Al-Irsyad Al-Islamiyyah (bahasa Arab: جمعية الإصلاح والإرشاد الإسلاميه, translit. Jam'iyyah al-Ishlah wal Irsyad al-Islamiyyah) adalah organisasi di Indonesia yang bergerak di bidang pendidikan dan kegiatan keagamaan. Organisasi ini didirikan pada 6 September 1914 (15 Syawwal 1332 H). Tanggal tersebut merujuk pada pendirian sekolah Al-Irsyad pertama di Batavia. Organisasi ini memiliki pengakuan hukumnya sendiri dari pemerintah kolonial Belanda pada 11 Agustus 1915.
Sejarah
Nama Irsyad mengacu pada nama (bahasa Arab: جمعية الدعوة والإرشاد , translit. Jam'iyyah ad-Da'wah wa al-Irsyad; Perhimpunan Dakwah dan Bimbingan) yang didirikan oleh Rasyid Ridha di Mesir.
Al-Irsyad Al-Islamiyyah adalah organisasi Islam nasional Indonesia. Dalam hal keanggotaan, sebagaimana dinyatakan dalam Anggaran Dasar Al-Irsyad adalah: "Warga negara Republik Indonesia yang beragama Islam yang telah dewasa." Jadi tidak benar anggapan bahwa Al-Irsyad adalah organisasi orang-orang keturunan Arab. Tokoh sentral dari pendirian Al-Irsyad adalah Syekh Ahmad As-Surkati Al-Anshari, seorang cendekiawan Islam Sudan yang tinggal di Mekah lalu datang ke Indonesia atas permintaan organisasi Jamiat Kheir untuk menjadi guru.
Dalam periode pertama perkembangannya, gerakan Irsyadi berada di bawah kepemimpinan Salim bin 'Iwad Balwa'al dan administrasinya termasuk Syekh Muhammad 'Ubayd 'Abbud sebagai sekretaris dan Sa'id bin Salim Mash'abi sebagai bendahara. Semua pendiri kecuali Ahmad Surkati adalah pedagang kaya dan pengusaha di Jakarta.

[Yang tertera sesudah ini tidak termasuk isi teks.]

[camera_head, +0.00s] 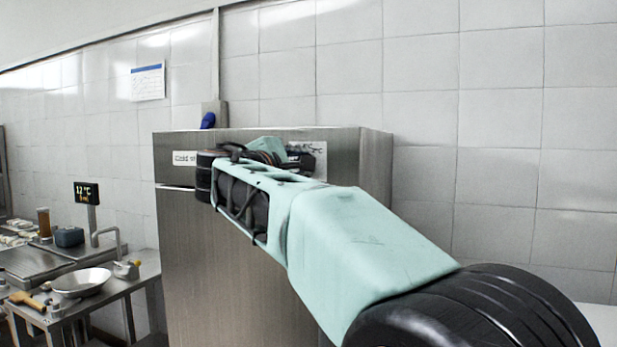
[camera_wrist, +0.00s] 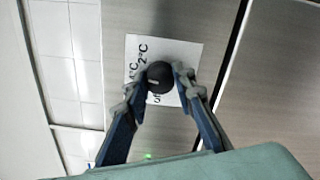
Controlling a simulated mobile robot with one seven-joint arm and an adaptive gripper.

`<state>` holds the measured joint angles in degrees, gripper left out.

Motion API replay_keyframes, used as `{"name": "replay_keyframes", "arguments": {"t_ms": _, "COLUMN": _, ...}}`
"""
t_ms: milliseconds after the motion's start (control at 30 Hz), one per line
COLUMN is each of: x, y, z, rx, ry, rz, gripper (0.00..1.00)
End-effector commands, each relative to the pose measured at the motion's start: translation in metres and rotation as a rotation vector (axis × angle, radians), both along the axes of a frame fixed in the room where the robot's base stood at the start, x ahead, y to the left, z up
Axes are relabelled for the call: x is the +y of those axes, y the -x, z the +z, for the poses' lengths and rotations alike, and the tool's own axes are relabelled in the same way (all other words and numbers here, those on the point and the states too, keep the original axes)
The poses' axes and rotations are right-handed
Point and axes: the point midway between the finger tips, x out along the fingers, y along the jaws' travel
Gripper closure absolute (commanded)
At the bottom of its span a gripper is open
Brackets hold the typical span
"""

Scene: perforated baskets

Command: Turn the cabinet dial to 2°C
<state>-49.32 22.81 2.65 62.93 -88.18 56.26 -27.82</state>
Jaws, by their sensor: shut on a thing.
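The cabinet dial (camera_wrist: 160,74) is a round black knob on a white label plate (camera_wrist: 190,52) in the wrist view. The plate carries the marks "2°C", "4°C" and a partly covered "off". My gripper (camera_wrist: 157,84) has one finger on each side of the knob and is shut on it. I cannot tell which mark the dial points at. In the head view the steel cabinet (camera_head: 215,270) stands in the middle, with a "Cold" label at its upper left. My arm hides the dial there and covers part of the plate (camera_head: 321,174).
A small screen (camera_head: 86,193) reading about 12 °C stands at the left, above a steel counter with a sink. A shallow metal bowl (camera_head: 80,282) and a wooden-handled tool (camera_head: 27,301) lie on the counter. A white tiled wall is behind the cabinet.

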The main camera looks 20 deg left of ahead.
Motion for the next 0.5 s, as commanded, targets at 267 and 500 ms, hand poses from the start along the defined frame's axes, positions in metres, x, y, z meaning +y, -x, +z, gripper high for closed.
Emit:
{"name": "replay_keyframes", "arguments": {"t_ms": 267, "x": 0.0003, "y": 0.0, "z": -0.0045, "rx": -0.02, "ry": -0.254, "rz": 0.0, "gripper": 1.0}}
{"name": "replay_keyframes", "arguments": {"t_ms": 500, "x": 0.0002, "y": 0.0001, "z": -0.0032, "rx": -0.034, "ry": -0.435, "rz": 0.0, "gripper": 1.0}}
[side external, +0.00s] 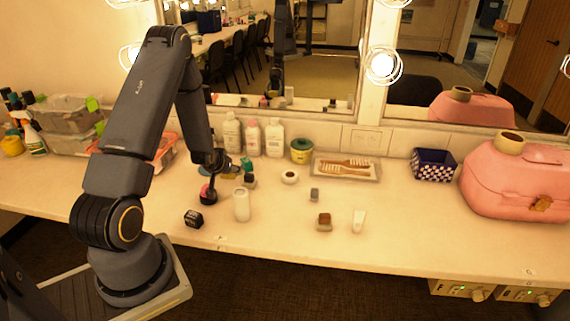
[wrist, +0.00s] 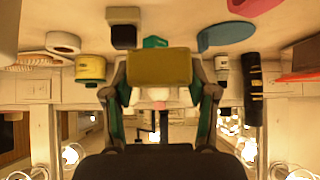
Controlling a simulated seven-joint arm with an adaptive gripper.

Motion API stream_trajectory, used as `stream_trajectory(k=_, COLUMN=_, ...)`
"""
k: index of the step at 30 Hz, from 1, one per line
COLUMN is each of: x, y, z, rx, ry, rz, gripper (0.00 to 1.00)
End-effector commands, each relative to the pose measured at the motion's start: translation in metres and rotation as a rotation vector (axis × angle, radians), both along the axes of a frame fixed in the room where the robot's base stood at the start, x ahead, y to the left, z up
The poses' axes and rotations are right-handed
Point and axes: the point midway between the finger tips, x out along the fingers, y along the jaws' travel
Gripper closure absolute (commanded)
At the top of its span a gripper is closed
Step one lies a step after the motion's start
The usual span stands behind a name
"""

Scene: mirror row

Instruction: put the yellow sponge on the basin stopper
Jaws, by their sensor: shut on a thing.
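The yellow sponge (wrist: 160,67) is a block held between the two fingers of my gripper (wrist: 160,88) in the wrist view. In the side view my gripper (side external: 222,167) is low over the left-middle of the counter, and the sponge there is small and hard to make out. A pink edge (wrist: 254,5) shows at the top of the wrist view.
A white ring (side external: 290,177), yellow tub (side external: 302,151) and tray of brushes (side external: 345,167) are to the right. Bottles (side external: 252,138) line the mirror.

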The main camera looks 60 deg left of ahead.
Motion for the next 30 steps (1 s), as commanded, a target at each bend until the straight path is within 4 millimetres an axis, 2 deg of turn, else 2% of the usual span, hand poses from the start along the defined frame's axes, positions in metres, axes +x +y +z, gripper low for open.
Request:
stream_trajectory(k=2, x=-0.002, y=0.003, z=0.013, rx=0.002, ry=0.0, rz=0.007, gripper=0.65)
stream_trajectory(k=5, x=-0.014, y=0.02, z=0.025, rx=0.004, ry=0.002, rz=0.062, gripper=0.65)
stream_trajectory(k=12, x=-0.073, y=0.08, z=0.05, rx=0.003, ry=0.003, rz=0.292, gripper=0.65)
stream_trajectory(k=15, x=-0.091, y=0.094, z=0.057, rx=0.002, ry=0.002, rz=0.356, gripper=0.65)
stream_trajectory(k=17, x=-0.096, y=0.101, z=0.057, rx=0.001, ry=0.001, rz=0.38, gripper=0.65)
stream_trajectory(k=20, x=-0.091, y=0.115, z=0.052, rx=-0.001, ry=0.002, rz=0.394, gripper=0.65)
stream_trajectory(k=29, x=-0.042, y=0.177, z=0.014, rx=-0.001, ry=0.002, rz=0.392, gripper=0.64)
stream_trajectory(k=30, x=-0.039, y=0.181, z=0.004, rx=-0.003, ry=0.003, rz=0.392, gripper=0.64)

Segera setelah berdirinya gerakan Irsyadi, Surkati menyerahkan sekolahnya ke gerakan ini dan menjadi kepala sekolah al-Irsyad. Dia bergabung dengan salah satu cendekiawan Islam dari Hadramaut di Indonesia, Syekh Muhammad 'Ubayd 'Abbud dan semua teman-temannya dari luar negeri. Pada tahun 1913 gerakan Irshadi mendirikan sekolah-sekolah berikut:
Sekolah dasar tiga tahun (Awwaliyah)
Sekolah dasar empat tahun (Ibtida'iyah)
Sekolah menengah dua tahun (tajhiziyah)
Sekolah guru empat tahun (mu'allimin)
Di antara Muslim pribumi yang mendukung upaya ini adalah Haji Ahmad Dahlan dan Haji Zamzam. Ahmad Dahlan adalah anggota Jamiat Kheir yang kemudian mendirikan Muhammadiyah pada tahun 1912 dan Haji Zamzam kemudian membangun PERSIS pada tahun 1923. Organisasi trio ini pada dasarnya memiliki semangat dan upaya yang sama.[2]

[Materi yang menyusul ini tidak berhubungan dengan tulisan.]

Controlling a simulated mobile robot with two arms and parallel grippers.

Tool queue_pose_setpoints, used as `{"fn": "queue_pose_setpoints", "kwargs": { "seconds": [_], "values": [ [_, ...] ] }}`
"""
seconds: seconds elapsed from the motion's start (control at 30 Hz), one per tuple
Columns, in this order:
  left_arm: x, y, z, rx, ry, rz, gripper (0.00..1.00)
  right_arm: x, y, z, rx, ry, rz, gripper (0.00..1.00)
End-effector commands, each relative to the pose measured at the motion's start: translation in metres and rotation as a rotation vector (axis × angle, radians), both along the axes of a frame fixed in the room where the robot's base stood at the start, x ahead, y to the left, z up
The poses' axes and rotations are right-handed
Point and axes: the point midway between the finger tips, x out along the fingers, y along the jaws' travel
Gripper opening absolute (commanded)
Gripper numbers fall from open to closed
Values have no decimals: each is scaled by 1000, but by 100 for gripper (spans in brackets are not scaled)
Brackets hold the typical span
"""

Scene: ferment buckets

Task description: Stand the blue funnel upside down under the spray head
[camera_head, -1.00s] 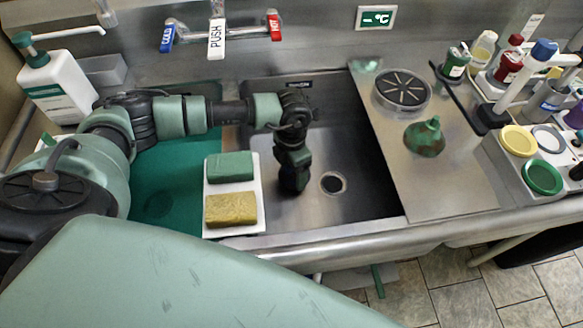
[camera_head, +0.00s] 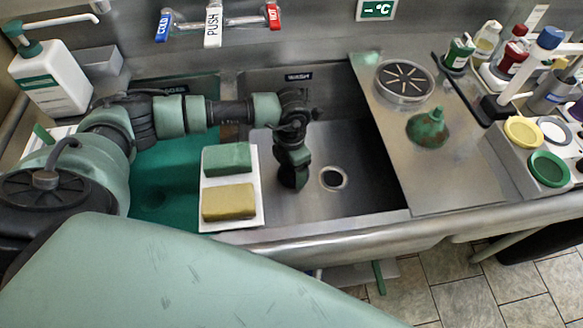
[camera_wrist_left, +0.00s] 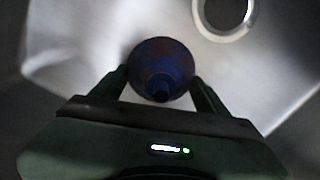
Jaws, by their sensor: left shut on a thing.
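My left gripper (camera_head: 292,180) points down into the steel sink, left of the drain hole. In the left wrist view its fingers (camera_wrist_left: 160,88) are shut on the blue funnel (camera_wrist_left: 160,62). The round wide part of the funnel shows beyond the fingers, and a narrow dark tip seems to face the camera. In the head view the gripper hides the funnel. I cannot tell whether the funnel touches the sink floor. I cannot clearly make out a spray head. My right gripper is not in view.
The drain (camera_head: 333,178) is close to the gripper. A white tray (camera_head: 232,226) with green and yellow sponges stands left of it. A green funnel (camera_head: 428,128) and a round black grille (camera_head: 404,80) are on the right board. Cups and bottles crowd the far right.

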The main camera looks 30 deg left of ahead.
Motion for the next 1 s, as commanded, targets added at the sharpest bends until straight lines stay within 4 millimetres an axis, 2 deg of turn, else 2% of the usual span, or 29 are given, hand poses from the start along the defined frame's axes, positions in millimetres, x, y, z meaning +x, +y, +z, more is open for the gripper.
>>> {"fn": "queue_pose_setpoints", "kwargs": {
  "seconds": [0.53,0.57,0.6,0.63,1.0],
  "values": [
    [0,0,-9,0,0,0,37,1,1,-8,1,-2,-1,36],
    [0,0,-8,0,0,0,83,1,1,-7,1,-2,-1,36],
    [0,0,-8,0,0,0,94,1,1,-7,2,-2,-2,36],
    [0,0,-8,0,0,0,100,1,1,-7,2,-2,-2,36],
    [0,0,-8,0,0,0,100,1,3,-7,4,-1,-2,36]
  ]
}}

Pada hari-hari awal sekolah, sebagian besar mata pelajaran yang diajarkan sebagian besar terkait dengan ilmu-ilmu Islam dan bahasa Arab. Sekolah Irsyadi Jakarta yang pertama memiliki sebelas guru dari luar negeri dan hanya satu guru Indonesia (yang mengajar bahasa Indonesia).
Pada tahun 1917 dua cabang dibuka di luar Jakarta, satu di Surabaya dan satu lagi di Tegal. Cabang di Surabaya dijalankan oleh Abu al-Fadhl al-Anshari (saudara Surkati). Sekolah ini mempekerjakan dua guru Mesir, Muhammad Mursyidi dan 'Abdul Qadir al-Muhanna. Pada tahun 1922 'Abdul Qadir al-Muhanna digantikan oleh' Umar b. Salim Hubays. Sekolah cabang al-Irsyad di Tegal dibuka dan dikelola oleh seorang siswa Surkati, 'Abdullah bin Salim al-Attas bersama dengan Syekh Muhammad Nuh al-Ansari dan lulusan lain dari al-Irsyad Jakarta, 'Ali Harharah. Syekh Abu al-Faghl juga salah satu gurunya.[2]
Organisasi
Gerakan Al-Irsyad didasarkan pada lima prinsip berikut:
Untuk memegang kepercayaan Keesaan Allah dengan memurnikan ketaatan dan ibadah dari kontaminasi oleh elemen kemusyrikan
Untuk mewujudkan kesetaraan di antara umat Islam dan untuk mencari penilaian hukum yang ditemukan dalam Quran dan Sunnah dan untuk mengikuti cara salaf dalam solusi untuk semua masalah agama yang diperselisihkan.
Untuk memerangi apa yang disebut taqlid a'ma (penerimaan buta) yang bertentangan dengan aqli (akal) dan naqli (Alquran dan Hadis)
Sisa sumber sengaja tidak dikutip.